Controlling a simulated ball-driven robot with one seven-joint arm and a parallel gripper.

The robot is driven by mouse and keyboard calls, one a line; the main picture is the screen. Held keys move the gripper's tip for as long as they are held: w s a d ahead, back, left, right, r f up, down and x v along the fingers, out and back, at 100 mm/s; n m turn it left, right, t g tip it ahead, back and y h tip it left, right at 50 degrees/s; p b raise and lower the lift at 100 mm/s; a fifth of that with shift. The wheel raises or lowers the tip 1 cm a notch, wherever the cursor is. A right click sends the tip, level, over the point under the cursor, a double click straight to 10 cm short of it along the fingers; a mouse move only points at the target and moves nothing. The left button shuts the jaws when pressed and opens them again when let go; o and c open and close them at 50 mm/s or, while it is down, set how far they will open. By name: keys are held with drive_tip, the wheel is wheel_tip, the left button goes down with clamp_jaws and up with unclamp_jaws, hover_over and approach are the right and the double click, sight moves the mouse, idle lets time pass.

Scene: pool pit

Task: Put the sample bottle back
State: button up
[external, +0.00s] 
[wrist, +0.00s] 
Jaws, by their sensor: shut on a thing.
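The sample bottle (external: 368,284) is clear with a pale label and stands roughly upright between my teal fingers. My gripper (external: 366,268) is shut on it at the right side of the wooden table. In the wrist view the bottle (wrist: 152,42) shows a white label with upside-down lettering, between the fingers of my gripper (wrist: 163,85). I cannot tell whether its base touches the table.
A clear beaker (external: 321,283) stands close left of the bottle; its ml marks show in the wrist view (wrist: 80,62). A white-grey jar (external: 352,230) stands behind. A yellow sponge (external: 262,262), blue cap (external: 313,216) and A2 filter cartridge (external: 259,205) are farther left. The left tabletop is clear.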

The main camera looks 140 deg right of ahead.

» **EXERCISE INSTRUCTIONS**: Return the listing above in its exact form.

» **WRITTEN RESPONSE**:
Controlling a simulated ball-driven robot with one seven-joint arm and a parallel gripper.

The robot is driven by mouse and keyboard calls, one a line; the main picture is the screen. Held keys move the gripper's tip for as long as they are held: w s a d ahead, back, left, right, r f up, down and x v along the fingers, out and back, at 100 mm/s; n m turn it left, right, t g tip it ahead, back and y h tip it left, right at 50 degrees/s; p b raise and lower the lift at 100 mm/s; a fifth of that with shift. The wheel raises or lowers the tip 1 cm a notch, wherever the cursor is. A right click sends the tip, level, over the point under the cursor, a double click straight to 10 cm short of it along the fingers; a mouse move only points at the target and moves nothing. The left button shuts the jaws when pressed and opens them again when let go; o and c open and close them at 50 mm/s or, while it is down, set how far they will open. By name: keys are held with drive_tip, the wheel is wheel_tip, the left button goes down with clamp_jaws and up with unclamp_jaws, hover_over and approach are the right and the double click, sight moves the mouse, idle lets time pass.

Scene: pool pit

Task: Put the sample bottle back
State: button up
[external, +0.00s] 
[wrist, +0.00s] 
Jaws, by their sensor: shut on a thing.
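The sample bottle (external: 368,284) is clear with a pale label and stands roughly upright between my teal fingers. My gripper (external: 366,268) is shut on it at the right side of the wooden table. In the wrist view the bottle (wrist: 152,42) shows a white label with upside-down lettering, between the fingers of my gripper (wrist: 163,85). I cannot tell whether its base touches the table.
A clear beaker (external: 321,283) stands close left of the bottle; its ml marks show in the wrist view (wrist: 80,62). A white-grey jar (external: 352,230) stands behind. A yellow sponge (external: 262,262), blue cap (external: 313,216) and A2 filter cartridge (external: 259,205) are farther left. The left tabletop is clear.

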The main camera looks 140 deg right of ahead.

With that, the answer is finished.